Updaterakyat.com, Opini – Industri gula Indonesia kembali tercoreng oleh skandal korupsi besar.
Alih-alih menjadi solusi bagi ketergantungan impor, modernisasi Pabrik Gula Djatiroto di Jawa Timur justru berujung mangkrak dan menyisakan kerugian negara hingga ratusan miliar rupiah.
Ironisnya, proyek ambisius ini malah membuka borok praktik korupsi yang telah mengakar kuat dalam sektor pangan nasional.
Modernisasi yang Gagal: Pabrik Mangkrak, Uang Menguap
Pada tahun 2016, pemerintah meluncurkan proyek modernisasi Pabrik Gula Djatiroto melalui skema Engineering, Procurement, Construction, and Commissioning (EPCC).
Proyek ini digelontorkan dana Rp400 miliar dari Penyertaan Modal Negara (PMN), ditambah kredit dari Bank BRI dan PT Sarana Multi Infrastruktur.
Namun, pelaksanaannya justru jauh dari harapan.
PTPN XI menunjuk konsorsium KSO HEU—gabungan PT Hutama Karya, PT Eurroasiatic, dan Uttam Sucrotech PVT.LTD—untuk menangani proyek ini.
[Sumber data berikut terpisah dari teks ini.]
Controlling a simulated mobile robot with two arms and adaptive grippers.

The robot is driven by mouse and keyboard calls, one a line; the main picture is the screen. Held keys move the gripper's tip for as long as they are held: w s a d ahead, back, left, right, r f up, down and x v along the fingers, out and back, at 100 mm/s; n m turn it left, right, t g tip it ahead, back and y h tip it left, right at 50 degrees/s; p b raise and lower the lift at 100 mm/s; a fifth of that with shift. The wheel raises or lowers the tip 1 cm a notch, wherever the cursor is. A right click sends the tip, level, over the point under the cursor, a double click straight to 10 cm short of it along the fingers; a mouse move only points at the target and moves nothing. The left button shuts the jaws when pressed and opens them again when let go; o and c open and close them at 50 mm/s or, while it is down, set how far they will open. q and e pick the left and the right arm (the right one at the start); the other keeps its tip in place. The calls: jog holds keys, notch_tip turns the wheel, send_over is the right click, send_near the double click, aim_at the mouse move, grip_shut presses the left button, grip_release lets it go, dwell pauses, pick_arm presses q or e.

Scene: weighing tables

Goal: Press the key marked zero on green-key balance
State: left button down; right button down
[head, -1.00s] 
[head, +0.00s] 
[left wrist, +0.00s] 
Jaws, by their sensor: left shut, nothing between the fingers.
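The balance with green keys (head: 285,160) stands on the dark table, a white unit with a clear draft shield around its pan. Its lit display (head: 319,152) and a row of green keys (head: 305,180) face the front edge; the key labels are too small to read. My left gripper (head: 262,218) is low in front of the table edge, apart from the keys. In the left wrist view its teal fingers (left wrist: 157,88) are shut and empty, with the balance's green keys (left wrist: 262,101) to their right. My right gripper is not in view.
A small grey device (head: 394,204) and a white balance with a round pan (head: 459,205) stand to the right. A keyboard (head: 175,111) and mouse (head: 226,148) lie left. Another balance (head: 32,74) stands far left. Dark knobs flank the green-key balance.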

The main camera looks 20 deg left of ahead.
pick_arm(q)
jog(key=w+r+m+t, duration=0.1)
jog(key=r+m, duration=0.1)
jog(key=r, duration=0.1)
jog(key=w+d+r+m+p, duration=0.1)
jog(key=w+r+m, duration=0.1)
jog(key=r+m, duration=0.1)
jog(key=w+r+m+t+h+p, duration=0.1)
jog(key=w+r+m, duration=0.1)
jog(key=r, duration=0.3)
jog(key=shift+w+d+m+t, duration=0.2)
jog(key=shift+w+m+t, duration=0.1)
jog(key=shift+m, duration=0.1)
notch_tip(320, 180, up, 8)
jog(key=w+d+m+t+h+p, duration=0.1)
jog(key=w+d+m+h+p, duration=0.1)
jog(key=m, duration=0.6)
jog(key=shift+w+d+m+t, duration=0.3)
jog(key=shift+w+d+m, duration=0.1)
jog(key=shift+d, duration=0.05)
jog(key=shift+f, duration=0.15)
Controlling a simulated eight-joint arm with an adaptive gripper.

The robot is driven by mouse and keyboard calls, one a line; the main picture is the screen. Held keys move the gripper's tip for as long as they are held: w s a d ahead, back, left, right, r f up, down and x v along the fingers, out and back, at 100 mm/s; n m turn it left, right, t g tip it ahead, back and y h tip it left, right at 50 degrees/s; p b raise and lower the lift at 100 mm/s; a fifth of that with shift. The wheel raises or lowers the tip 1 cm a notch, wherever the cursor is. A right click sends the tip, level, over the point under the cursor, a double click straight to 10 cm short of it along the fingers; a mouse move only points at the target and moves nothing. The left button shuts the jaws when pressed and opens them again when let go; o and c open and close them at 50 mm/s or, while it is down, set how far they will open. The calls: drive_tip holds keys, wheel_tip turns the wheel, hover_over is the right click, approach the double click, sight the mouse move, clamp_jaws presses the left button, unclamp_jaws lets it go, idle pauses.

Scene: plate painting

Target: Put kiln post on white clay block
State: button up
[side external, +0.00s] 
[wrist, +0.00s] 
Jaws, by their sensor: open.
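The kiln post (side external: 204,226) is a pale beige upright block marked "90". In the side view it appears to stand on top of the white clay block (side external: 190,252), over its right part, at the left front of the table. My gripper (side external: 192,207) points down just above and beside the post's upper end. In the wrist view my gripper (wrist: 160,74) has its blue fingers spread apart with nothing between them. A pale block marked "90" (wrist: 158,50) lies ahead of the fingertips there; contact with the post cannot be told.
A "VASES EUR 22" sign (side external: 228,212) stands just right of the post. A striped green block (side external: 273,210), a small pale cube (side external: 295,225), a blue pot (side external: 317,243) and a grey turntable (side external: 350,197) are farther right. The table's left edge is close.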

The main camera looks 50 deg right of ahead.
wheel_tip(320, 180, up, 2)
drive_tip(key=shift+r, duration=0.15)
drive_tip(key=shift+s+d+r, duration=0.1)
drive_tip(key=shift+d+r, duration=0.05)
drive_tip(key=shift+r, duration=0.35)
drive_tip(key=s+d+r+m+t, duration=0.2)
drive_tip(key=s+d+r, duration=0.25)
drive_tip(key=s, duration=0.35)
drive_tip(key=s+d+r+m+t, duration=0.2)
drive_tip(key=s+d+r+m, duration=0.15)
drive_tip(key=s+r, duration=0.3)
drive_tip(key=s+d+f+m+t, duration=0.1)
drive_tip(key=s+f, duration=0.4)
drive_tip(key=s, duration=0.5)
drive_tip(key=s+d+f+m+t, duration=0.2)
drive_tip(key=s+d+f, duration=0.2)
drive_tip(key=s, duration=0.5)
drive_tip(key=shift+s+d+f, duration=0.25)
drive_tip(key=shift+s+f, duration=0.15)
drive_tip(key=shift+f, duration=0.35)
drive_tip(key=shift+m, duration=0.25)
Sayangnya, proyek tersebut mangkrak meskipun hampir 90 persen dana sudah dicairkan.
Fakta di Lapangan: Korupsi dan Manipulasi Proyek
Investigasi Kortas Tipikor Polri mengungkap adanya dugaan korupsi senilai Rp782 miliar.
Dua petinggi PTPN XI ditetapkan sebagai tersangka, yakni Dolly Pulungan (mantan Direktur Utama) dan Aris Toharisman (mantan Direktur Perencanaan dan Pengembangan Bisnis).
Para tersangka diduga melakukan penggelembungan anggaran, penyimpangan kontrak, serta menerima suap dalam proses pengadaan dan pelaksanaan proyek.
Tak hanya itu, sejumlah peralatan impor diketahui tidak sesuai spesifikasi, dan beberapa pembayaran dilakukan sebelum pekerjaan selesai.
“Uangnya sudah keluar, tapi pabriknya tidak kunjung selesai,” ungkap salah satu penyidik Kortas Tipikor.
Sisi Gelap Industri Gula: Mafia yang Terus Berkeliaran
Korupsi di sektor gula bukanlah masalah baru.
Skandal semacam ini hanya mengulang cerita lama tentang mafia gula yang menguasai jalur impor sekaligus mengendalikan produksi lokal.
Akibatnya, harga gula tetap tinggi meskipun impor melimpah.
Petani tebu lokal pun semakin terpuruk, terjepit oleh kebijakan yang lebih menguntungkan segelintir elite daripada rakyat kecil.
Reformasi atau Repetisi?
Selama politik tetap berbiaya tinggi, mafia gula dan komoditas lainnya akan terus bermain di balik layar kekuasaan.
Selama izin impor diberikan kepada mereka yang punya akses politik, bukan kompetensi, rakyat akan terus menjadi korban.
Selama korupsi dianggap wajar, keadilan ekonomi tidak akan pernah terwujud.
Setiap butir gula yang kita konsumsi bukan hanya terasa manis, tetapi juga pahit—karena di baliknya ada praktik kotor yang merugikan bangsa ini.
Pertanyaannya, apakah kita akan terus membiarkan ini terjadi?
Sudah saatnya menghancurkan sistem korup yang menjadikan rakyat sebagai sapi perah bagi elite rakus.
Tanpa reformasi mendasar dan penegakan hukum yang tegas, keadilan ekonomi akan terus menjadi mimpi kosong.